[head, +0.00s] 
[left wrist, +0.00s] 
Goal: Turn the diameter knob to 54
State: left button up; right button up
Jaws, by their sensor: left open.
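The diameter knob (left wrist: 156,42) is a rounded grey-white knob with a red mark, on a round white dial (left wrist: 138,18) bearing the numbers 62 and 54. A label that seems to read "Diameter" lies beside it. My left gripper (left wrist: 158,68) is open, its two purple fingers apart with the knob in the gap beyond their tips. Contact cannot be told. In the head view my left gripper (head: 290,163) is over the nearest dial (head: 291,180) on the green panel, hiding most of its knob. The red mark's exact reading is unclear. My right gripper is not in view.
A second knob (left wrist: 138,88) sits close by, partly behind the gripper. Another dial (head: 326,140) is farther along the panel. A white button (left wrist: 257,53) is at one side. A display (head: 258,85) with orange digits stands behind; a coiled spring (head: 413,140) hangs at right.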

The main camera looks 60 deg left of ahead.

WHAT YOU ARE ASKED TO DO :: Print the material once more, exactly.

SOLVED EXERCISE ::
[head, +0.00s] 
[left wrist, +0.00s] 
Goal: Turn the diameter knob to 54
State: left button up; right button up
Jaws, by their sensor: left open.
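The diameter knob (left wrist: 156,42) is a rounded grey-white knob with a red mark, on a round white dial (left wrist: 138,18) bearing the numbers 62 and 54. A label that seems to read "Diameter" lies beside it. My left gripper (left wrist: 158,68) is open, its two purple fingers apart with the knob in the gap beyond their tips. Contact cannot be told. In the head view my left gripper (head: 290,163) is over the nearest dial (head: 291,180) on the green panel, hiding most of its knob. The red mark's exact reading is unclear. My right gripper is not in view.
A second knob (left wrist: 138,88) sits close by, partly behind the gripper. Another dial (head: 326,140) is farther along the panel. A white button (left wrist: 257,53) is at one side. A display (head: 258,85) with orange digits stands behind; a coiled spring (head: 413,140) hangs at right.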

The main camera looks 60 deg left of ahead.

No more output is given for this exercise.